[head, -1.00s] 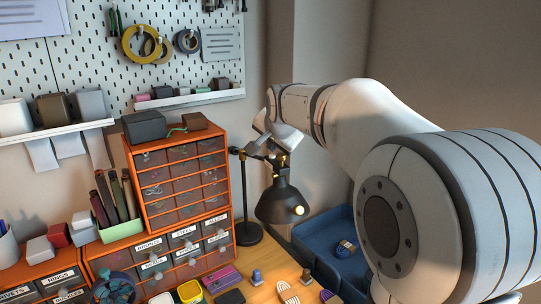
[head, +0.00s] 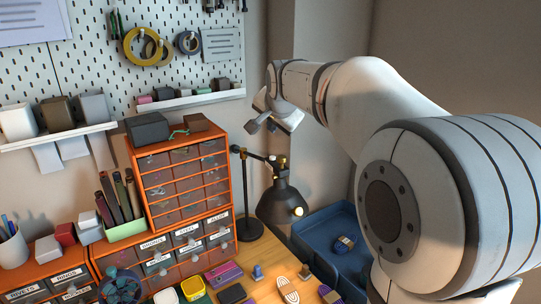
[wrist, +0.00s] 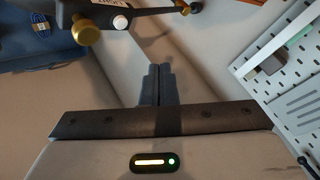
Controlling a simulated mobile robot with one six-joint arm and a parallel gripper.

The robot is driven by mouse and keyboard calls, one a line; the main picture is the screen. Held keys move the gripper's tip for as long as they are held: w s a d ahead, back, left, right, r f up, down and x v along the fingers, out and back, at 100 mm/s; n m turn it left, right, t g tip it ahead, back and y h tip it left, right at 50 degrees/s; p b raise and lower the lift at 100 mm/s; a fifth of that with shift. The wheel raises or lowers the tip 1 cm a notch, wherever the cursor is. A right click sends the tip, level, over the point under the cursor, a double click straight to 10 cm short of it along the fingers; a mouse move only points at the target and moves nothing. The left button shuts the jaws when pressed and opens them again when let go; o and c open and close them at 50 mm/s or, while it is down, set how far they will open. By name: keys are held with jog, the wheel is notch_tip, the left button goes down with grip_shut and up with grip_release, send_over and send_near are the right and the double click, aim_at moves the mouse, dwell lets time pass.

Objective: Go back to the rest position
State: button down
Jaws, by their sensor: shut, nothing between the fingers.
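My gripper (head: 258,123) is raised in the upper middle of the head view, in front of the bare wall and to the right of the orange drawer cabinet. In the wrist view its two dark fingers (wrist: 157,84) are shut against each other with nothing between them. It is above the black desk lamp (head: 281,200) and touches nothing that I can see.
An orange drawer cabinet (head: 183,179) stands at the left of the lamp. A blue tray (head: 318,232) holding a blue cord bundle (head: 343,244) lies at the right. Several small items lie on the wooden table (head: 263,286). A pegboard (head: 95,60) hangs behind.

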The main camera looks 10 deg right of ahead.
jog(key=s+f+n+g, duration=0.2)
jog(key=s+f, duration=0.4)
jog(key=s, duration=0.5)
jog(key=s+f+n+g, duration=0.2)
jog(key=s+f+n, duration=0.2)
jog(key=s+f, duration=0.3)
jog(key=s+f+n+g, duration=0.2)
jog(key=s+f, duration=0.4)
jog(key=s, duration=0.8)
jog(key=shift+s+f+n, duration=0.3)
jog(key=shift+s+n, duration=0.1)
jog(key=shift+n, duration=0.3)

◆ **Written exercise**
Write out the whole listing exactly, and drop the pictures.

◆ **Solution below**
[head, -1.00s] 
[head, +0.00s] 
[wrist, +0.00s] 
Controlling a simulated mobile robot with one six-joint arm and a parallel gripper.

The robot is driven by mouse and keyboard calls, one a line; the main picture is the screen. Held keys move the gripper's tip for as long as they are held: w s a d ahead, back, left, right, r f up, down and x v along the fingers, out and back, at 100 mm/s; n m turn it left, right, t g tip it ahead, back and y h tip it left, right at 50 degrees/s; p b raise and lower the lift at 100 mm/s; a fifth of that with shift. The wheel raises or lowers the tip 1 cm a notch, wherever the cursor is. A right click sends the tip, level, over the point under the cursor, a double click straight to 10 cm short of it along the fingers; a mouse move only points at the target and moves nothing. The left button shuts the jaws when pressed and opens them again when let go; o and c open and close them at 50 mm/s or, while it is down, set how far they will open. By name: keys are held with jog, the wheel is notch_tip, the left button goes down with grip_shut and up with grip_release, send_over and send_near are the right and the double click, aim_at moves the mouse, dwell lets time pass.

Objective: Go back to the rest position
State: button down
Jaws, by their sensor: shut, nothing between the fingers.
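My gripper (head: 258,123) is raised in the upper middle of the head view, in front of the bare wall and to the right of the orange drawer cabinet. In the wrist view its two dark fingers (wrist: 157,84) are shut against each other with nothing between them. It is above the black desk lamp (head: 281,200) and touches nothing that I can see.
An orange drawer cabinet (head: 183,179) stands at the left of the lamp. A blue tray (head: 318,232) holding a blue cord bundle (head: 343,244) lies at the right. Several small items lie on the wooden table (head: 263,286). A pegboard (head: 95,60) hangs behind.

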The main camera looks 10 deg right of ahead.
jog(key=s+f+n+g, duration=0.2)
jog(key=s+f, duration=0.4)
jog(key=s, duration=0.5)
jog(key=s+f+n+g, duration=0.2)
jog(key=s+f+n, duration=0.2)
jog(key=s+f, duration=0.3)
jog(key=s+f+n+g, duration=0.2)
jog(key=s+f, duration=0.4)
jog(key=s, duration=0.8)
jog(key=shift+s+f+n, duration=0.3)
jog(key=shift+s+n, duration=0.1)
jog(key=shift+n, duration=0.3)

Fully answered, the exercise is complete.